• Task to complete: The records below must be retyped exactly.

— Start Extracted information —

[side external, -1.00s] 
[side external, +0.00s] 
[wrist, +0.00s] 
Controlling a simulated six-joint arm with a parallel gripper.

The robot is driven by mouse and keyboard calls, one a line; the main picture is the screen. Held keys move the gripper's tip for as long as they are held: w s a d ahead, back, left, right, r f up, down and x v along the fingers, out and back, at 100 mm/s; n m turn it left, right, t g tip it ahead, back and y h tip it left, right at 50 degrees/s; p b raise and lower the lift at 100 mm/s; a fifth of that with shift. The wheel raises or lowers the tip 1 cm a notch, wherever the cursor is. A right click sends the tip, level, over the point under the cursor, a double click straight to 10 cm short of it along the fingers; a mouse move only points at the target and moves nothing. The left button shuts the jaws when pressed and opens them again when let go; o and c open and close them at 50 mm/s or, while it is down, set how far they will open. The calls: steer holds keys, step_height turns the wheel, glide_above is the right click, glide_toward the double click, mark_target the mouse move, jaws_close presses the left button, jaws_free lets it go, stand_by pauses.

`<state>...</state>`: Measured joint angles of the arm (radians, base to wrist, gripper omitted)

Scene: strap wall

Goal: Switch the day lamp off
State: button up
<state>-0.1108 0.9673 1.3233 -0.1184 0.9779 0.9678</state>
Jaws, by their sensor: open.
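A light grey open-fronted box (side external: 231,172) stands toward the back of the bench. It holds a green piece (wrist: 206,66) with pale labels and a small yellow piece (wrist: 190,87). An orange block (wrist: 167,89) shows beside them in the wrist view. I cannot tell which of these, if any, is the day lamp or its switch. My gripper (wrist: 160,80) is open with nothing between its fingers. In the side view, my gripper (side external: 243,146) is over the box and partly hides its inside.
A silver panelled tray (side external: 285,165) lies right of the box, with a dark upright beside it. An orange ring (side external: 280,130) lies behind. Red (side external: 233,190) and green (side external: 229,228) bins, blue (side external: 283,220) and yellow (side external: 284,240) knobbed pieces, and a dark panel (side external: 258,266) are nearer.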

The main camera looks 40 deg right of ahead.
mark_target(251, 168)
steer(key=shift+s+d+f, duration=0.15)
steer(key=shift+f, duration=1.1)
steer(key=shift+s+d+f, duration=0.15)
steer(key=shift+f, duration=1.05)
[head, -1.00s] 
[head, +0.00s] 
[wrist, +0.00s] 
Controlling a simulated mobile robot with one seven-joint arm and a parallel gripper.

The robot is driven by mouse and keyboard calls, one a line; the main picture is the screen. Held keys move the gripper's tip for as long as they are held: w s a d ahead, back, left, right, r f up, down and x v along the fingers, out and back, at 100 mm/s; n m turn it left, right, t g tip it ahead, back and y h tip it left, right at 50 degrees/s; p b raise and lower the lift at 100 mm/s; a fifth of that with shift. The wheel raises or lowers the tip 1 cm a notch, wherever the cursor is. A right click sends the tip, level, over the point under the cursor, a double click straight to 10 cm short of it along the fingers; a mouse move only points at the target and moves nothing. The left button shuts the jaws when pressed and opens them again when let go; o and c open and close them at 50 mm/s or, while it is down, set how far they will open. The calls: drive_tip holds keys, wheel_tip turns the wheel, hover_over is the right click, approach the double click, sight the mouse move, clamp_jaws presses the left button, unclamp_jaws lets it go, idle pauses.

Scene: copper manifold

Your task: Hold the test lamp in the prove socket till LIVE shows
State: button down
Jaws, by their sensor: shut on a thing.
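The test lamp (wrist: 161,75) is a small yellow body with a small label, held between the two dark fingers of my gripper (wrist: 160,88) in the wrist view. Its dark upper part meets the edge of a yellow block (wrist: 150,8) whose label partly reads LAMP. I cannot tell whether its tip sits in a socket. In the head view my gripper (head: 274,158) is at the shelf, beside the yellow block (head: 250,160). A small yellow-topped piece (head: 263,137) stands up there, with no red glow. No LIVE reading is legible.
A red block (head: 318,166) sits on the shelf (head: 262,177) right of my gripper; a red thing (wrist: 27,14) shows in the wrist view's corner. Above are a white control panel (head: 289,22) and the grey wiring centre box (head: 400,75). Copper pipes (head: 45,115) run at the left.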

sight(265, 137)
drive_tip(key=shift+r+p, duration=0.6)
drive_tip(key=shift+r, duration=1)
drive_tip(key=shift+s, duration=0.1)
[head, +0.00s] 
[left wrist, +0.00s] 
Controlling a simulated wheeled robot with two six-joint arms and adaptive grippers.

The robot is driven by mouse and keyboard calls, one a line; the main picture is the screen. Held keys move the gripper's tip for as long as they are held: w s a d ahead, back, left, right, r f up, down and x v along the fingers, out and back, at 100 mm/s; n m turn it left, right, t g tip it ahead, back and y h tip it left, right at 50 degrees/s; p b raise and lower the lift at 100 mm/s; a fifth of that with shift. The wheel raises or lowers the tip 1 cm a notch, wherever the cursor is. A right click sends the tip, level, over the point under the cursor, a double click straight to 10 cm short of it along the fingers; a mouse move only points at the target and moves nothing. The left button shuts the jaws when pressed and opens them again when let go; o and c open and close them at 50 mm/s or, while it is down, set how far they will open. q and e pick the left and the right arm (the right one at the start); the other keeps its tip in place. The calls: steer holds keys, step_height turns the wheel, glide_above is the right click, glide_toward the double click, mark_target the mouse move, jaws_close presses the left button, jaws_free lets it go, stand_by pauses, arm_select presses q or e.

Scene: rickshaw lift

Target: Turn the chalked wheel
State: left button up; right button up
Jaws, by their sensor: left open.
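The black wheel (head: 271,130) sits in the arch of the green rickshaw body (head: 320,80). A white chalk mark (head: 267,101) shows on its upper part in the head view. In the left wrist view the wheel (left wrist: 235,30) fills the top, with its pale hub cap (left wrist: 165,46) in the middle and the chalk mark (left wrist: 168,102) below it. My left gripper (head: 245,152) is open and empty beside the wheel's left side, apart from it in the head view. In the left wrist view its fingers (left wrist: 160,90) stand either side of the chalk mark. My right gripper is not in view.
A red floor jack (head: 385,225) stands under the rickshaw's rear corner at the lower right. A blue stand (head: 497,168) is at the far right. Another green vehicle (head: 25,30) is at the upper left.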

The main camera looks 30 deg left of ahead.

— End Extracted information —

• Result of the task:
[side external, -1.00s] 
[side external, +0.00s] 
[wrist, +0.00s] 
Controlling a simulated six-joint arm with a parallel gripper.

The robot is driven by mouse and keyboard calls, one a line; the main picture is the screen. Held keys move the gripper's tip for as long as they are held: w s a d ahead, back, left, right, r f up, down and x v along the fingers, out and back, at 100 mm/s; n m turn it left, right, t g tip it ahead, back and y h tip it left, right at 50 degrees/s; p b raise and lower the lift at 100 mm/s; a fifth of that with shift. The wheel raises or lowers the tip 1 cm a notch, wherever the cursor is. A right click sends the tip, level, over the point under the cursor, a double click straight to 10 cm short of it along the fingers; a mouse move only points at the target and moves nothing. The left button shuts the jaws when pressed and opens them again when let go; o and c open and close them at 50 mm/s or, while it is down, set how far they will open. The calls: steer holds keys, step_height turns the wheel, glide_above is the right click, glide_toward the double click, mark_target the mouse move, jaws_close presses the left button, jaws_free lets it go, stand_by pauses.

`<state>...</state>`: Measured joint angles of the arm (radians, base to wrist, gripper omitted)

Scene: strap wall

Goal: Switch the day lamp off
State: button up
<state>-0.1108 0.9673 1.3233 -0.1184 0.9779 0.9678</state>
Jaws, by their sensor: open.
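A light grey open-fronted box (side external: 231,172) stands toward the back of the bench. It holds a green piece (wrist: 206,66) with pale labels and a small yellow piece (wrist: 190,87). An orange block (wrist: 167,89) shows beside them in the wrist view. I cannot tell which of these, if any, is the day lamp or its switch. My gripper (wrist: 160,80) is open with nothing between its fingers. In the side view, my gripper (side external: 243,146) is over the box and partly hides its inside.
A silver panelled tray (side external: 285,165) lies right of the box, with a dark upright beside it. An orange ring (side external: 280,130) lies behind. Red (side external: 233,190) and green (side external: 229,228) bins, blue (side external: 283,220) and yellow (side external: 284,240) knobbed pieces, and a dark panel (side external: 258,266) are nearer.

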The main camera looks 40 deg right of ahead.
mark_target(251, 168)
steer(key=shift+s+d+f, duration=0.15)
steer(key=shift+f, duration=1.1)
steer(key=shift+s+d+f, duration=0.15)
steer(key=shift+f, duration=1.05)
[head, -1.00s] 
[head, +0.00s] 
[wrist, +0.00s] 
Controlling a simulated mobile robot with one seven-joint arm and a parallel gripper.

The robot is driven by mouse and keyboard calls, one a line; the main picture is the screen. Held keys move the gripper's tip for as long as they are held: w s a d ahead, back, left, right, r f up, down and x v along the fingers, out and back, at 100 mm/s; n m turn it left, right, t g tip it ahead, back and y h tip it left, right at 50 degrees/s; p b raise and lower the lift at 100 mm/s; a fifth of that with shift. The wheel raises or lowers the tip 1 cm a notch, wherever the cursor is. A right click sends the tip, level, over the point under the cursor, a double click straight to 10 cm short of it along the fingers; a mouse move only points at the target and moves nothing. The left button shuts the jaws when pressed and opens them again when let go; o and c open and close them at 50 mm/s or, while it is down, set how far they will open. The calls: drive_tip holds keys, wheel_tip turns the wheel, hover_over is the right click, approach the double click, sight the mouse move, clamp_jaws presses the left button, unclamp_jaws lets it go, idle pauses.

Scene: copper manifold

Your task: Hold the test lamp in the prove socket till LIVE shows
State: button down
Jaws, by their sensor: shut on a thing.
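The test lamp (wrist: 161,75) is a small yellow body with a small label, held between the two dark fingers of my gripper (wrist: 160,88) in the wrist view. Its dark upper part meets the edge of a yellow block (wrist: 150,8) whose label partly reads LAMP. I cannot tell whether its tip sits in a socket. In the head view my gripper (head: 274,158) is at the shelf, beside the yellow block (head: 250,160). A small yellow-topped piece (head: 263,137) stands up there, with no red glow. No LIVE reading is legible.
A red block (head: 318,166) sits on the shelf (head: 262,177) right of my gripper; a red thing (wrist: 27,14) shows in the wrist view's corner. Above are a white control panel (head: 289,22) and the grey wiring centre box (head: 400,75). Copper pipes (head: 45,115) run at the left.

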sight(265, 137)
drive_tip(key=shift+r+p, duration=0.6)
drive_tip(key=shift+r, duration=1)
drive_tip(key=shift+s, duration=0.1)
[head, +0.00s] 
[left wrist, +0.00s] 
Controlling a simulated wheeled robot with two six-joint arms and adaptive grippers.

The robot is driven by mouse and keyboard calls, one a line; the main picture is the screen. Held keys move the gripper's tip for as long as they are held: w s a d ahead, back, left, right, r f up, down and x v along the fingers, out and back, at 100 mm/s; n m turn it left, right, t g tip it ahead, back and y h tip it left, right at 50 degrees/s; p b raise and lower the lift at 100 mm/s; a fifth of that with shift. The wheel raises or lowers the tip 1 cm a notch, wherever the cursor is. A right click sends the tip, level, over the point under the cursor, a double click straight to 10 cm short of it along the fingers; a mouse move only points at the target and moves nothing. The left button shuts the jaws when pressed and opens them again when let go; o and c open and close them at 50 mm/s or, while it is down, set how far they will open. q and e pick the left and the right arm (the right one at the start); the other keeps its tip in place. The calls: steer holds keys, step_height turns the wheel, glide_above is the right click, glide_toward the double click, mark_target the mouse move, jaws_close presses the left button, jaws_free lets it go, stand_by pauses, arm_select presses q or e.

Scene: rickshaw lift

Target: Turn the chalked wheel
State: left button up; right button up
Jaws, by their sensor: left open.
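The black wheel (head: 271,130) sits in the arch of the green rickshaw body (head: 320,80). A white chalk mark (head: 267,101) shows on its upper part in the head view. In the left wrist view the wheel (left wrist: 235,30) fills the top, with its pale hub cap (left wrist: 165,46) in the middle and the chalk mark (left wrist: 168,102) below it. My left gripper (head: 245,152) is open and empty beside the wheel's left side, apart from it in the head view. In the left wrist view its fingers (left wrist: 160,90) stand either side of the chalk mark. My right gripper is not in view.
A red floor jack (head: 385,225) stands under the rickshaw's rear corner at the lower right. A blue stand (head: 497,168) is at the far right. Another green vehicle (head: 25,30) is at the upper left.

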The main camera looks 30 deg left of ahead.

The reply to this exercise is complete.